Here are two very similar examples of loops that I have, first:
do p=1,N
do q=1,N
do ab=1,nVV
cd = 0
do c=nO+1,N
do d=c+1,N
cd = cd + 1
A(p,q,ab) = A(p,q,ab) + (B(p,q,c,d) - B(p,q,d,c))*C(cd,ab)
end do
end do
kl = 0
do k=1,nO
do l=k+1,nO
kl = kl + 1
A(p,q,ab) = A(p,q,ab) + (B(p,q,k,l) - B(p,q,l,k))*D(kl,ab)
end do
end do
end do
do ij=1,nOO
cd = 0
do c=nO+1,N
do d=c+1,N
cd = cd + 1
E(p,q,ij) = E(p,q,ij) + (B(p,q,c,d) - B(p,q,d,c))*F(cd,ij)
end do
end do
kl = 0
do k=1,nO
do l=k+1,nO
kl = kl + 1
E(p,q,ij) = E(p,q,ij) + (B(p,q,k,l) - B(p,q,l,k))*G(kl,ij)
end do
end do
end do
end do
end do
and the other one is:
do p=1,N
do q=1,N
do ab=1,nVV
cd = 0
do c=nO+1,N
do d=nO+1,N
cd = cd + 1
A(p,q,ab) = A(p,q,ab) + B(p,q,c,d)*C(cd,ab)
end do
end do
kl = 0
do k=1,nO
do l=1,nO
kl = kl + 1
A(p,q,ab) = A(p,q,ab) + B(p,q,k,l)*D(kl,ab)
end do
end do
end do
do ij=1,nOO
cd = 0
do c=nO+1,N
do d=nO+1,N
cd = cd + 1
E(p,q,ij) = E(p,q,ij) + B(p,q,c,d)*F(cd,ij)
end do
end do
kl = 0
do k=1,nO
do l=1,nO
kl = kl + 1
E(p,q,ij) = E(p,q,ij) + B(p,q,k,l)*G(kl,ij)
end do
end do
end do
end do
end do
The very small difference between the two examples is mainly in the indices of the loops. I don't know if you need more info about the different integers in the loops but you have in general: nO < nOO < N < nVV. So I don't know if it's possible to optimize these loops and/or possibly put them in a way that will facilitate the use of OpenMP (I don't know yet if I will use OpenMP, it will depend on how much I can gain by optimizing the loops without it).
I already tried to rearrange the loops in different ways without any success (no time gain) and I also tried a little bit of OpenMP but I don't know much about it, so again no success.
From the initial comments it may appear that at least in some cases you may be using more memory than the available RAM, which means you may be using the swap file, with all the bad consequences on the performances. To fix this, you have to either install more RAM if possible, or deeply reorganize your code to not store the full B array (by far the largest one) at once (again, if possible).

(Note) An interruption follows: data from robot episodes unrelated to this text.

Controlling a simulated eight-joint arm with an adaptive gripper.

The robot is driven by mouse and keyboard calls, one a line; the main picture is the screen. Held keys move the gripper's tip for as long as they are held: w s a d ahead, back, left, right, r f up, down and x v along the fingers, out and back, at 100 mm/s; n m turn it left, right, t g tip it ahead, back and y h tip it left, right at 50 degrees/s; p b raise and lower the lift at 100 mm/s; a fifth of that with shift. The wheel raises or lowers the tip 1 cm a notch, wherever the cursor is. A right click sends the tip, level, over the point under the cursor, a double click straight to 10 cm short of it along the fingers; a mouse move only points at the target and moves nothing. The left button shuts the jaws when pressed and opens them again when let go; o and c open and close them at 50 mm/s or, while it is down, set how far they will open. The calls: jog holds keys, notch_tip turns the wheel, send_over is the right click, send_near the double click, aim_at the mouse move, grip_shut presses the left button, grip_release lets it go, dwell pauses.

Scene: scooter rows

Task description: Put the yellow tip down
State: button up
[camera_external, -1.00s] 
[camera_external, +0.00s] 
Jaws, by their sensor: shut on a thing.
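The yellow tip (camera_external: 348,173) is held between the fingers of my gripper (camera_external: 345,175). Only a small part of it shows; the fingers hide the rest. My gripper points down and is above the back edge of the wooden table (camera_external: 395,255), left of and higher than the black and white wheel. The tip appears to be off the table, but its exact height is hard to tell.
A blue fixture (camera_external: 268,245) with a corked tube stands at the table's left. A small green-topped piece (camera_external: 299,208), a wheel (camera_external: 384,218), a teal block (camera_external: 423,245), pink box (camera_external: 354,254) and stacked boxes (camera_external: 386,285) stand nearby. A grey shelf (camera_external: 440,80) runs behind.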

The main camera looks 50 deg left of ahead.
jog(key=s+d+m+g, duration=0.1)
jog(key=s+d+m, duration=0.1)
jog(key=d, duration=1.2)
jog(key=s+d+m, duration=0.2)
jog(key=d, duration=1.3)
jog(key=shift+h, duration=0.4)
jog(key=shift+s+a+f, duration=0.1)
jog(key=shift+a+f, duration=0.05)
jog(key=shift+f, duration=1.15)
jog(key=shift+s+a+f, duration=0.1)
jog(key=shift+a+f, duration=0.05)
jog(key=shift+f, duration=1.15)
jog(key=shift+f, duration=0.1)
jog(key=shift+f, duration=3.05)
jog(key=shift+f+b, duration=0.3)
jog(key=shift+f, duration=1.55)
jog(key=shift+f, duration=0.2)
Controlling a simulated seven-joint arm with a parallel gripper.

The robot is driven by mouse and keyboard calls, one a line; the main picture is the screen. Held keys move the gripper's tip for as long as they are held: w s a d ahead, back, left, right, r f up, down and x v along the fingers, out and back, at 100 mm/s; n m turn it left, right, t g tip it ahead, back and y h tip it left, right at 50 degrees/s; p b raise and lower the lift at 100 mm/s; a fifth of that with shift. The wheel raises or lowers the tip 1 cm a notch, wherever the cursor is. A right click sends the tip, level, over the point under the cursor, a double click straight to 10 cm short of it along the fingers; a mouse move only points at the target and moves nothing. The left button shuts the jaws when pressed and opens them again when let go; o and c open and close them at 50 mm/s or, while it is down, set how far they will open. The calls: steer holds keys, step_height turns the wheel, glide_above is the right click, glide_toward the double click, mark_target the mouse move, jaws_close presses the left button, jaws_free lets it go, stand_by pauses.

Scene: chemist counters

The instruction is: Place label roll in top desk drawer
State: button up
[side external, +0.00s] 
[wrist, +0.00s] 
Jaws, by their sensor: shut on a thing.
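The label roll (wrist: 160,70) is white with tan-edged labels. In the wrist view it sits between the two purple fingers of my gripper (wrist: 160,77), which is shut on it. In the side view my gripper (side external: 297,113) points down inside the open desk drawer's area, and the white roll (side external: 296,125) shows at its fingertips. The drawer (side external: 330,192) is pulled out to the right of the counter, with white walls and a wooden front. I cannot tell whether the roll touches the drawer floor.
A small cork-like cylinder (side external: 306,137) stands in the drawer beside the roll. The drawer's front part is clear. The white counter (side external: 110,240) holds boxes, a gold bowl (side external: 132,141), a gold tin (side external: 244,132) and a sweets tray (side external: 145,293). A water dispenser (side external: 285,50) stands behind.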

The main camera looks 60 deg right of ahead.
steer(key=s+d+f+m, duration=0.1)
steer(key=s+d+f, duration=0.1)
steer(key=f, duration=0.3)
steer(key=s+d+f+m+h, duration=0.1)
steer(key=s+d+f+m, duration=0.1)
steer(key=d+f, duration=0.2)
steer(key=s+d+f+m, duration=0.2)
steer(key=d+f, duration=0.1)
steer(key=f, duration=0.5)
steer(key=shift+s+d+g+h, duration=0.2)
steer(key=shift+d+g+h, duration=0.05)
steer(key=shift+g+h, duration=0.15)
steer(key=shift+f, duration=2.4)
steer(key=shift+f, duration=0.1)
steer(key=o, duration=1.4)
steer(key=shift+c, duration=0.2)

Now, let's assume that you have enough RAM. As I wrote in the comments, the access pattern on the B array is far from optimal, as the inner loops correspond to the last indeces of B, which can result in many cache misses (all the more given the the size of B). Changing the loop order if possible is a way to go.
Just looking at your first example, I am focusing on the computation of the array A (the computation of the array E looks completely independent of A, so it can be processed separately):
!! test it at first without OpenMP
!!$OMP PARALLEL DO PRIVATE(cd,c,d,kl,k,l)
do ab=1,nVV
cd = 0
do c=nO+1,N
do d=c+1,N
cd = cd + 1
A(:,:,ab) = A(:,:,ab) + (B(:,:,c,d) - B(:,:,d,c))*C(cd,ab)
end do
end do
kl = 0
do k=1,nO
do l=k+1,nO
kl = kl + 1
A(:,:,ab) = A(:,:,ab) + (B(:,:,k,l) - B(:,:,l,k))*D(kl,ab)
end do
end do
end do
!!$OMP END PARALLEL DO
What I did:
moved the loops on p and q from outer to inner positions (it's not always as easy than it is here)
replaced them with array syntax (no performance gain to expect, just a code easier to read)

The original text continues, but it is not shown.